*DIRECTIVE*. Look below for the line containing "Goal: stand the"; from there through the line containing "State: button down", both lines included, please set down each line exactly and nothing else.

Stored data entries:
** Start **
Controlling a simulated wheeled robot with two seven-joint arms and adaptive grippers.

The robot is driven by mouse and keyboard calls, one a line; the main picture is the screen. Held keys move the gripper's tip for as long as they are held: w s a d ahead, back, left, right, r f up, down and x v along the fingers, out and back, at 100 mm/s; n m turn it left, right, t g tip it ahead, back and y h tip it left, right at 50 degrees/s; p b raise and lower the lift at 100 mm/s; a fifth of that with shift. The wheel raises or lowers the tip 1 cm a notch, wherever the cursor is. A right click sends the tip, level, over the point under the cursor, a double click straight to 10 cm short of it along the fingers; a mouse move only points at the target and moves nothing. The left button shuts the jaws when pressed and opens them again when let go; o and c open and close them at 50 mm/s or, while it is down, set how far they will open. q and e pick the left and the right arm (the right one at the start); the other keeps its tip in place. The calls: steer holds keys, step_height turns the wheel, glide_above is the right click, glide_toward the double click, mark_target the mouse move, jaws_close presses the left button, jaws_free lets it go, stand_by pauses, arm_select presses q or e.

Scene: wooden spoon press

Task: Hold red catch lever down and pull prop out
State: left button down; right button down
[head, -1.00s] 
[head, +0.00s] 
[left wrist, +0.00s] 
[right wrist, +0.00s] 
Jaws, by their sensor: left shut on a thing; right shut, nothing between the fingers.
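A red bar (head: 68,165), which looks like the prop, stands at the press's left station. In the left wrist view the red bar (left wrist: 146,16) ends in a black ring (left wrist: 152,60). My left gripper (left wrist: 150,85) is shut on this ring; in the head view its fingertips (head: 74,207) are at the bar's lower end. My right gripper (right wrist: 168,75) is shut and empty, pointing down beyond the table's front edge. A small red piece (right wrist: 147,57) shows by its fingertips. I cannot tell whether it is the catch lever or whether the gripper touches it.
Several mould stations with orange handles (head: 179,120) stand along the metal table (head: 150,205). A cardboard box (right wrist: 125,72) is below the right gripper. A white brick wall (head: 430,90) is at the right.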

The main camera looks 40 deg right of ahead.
** End **
** Start **
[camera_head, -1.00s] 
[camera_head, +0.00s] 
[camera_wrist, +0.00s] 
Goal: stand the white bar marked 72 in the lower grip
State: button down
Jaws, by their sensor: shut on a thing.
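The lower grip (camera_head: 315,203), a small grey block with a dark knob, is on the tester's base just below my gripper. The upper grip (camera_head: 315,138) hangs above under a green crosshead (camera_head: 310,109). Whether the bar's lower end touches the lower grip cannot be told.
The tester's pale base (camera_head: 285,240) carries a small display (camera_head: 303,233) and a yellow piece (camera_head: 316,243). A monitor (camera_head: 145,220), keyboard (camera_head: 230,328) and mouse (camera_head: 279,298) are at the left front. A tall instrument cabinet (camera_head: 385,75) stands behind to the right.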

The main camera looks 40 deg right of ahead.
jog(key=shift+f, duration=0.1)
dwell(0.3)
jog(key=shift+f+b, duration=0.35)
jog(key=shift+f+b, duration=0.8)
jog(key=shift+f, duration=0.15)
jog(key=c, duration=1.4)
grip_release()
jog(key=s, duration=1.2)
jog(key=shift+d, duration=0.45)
** End **
*EXERCISE OUTPUT*.
Goal: stand the white bar marked 72 in the lower grip
State: button down

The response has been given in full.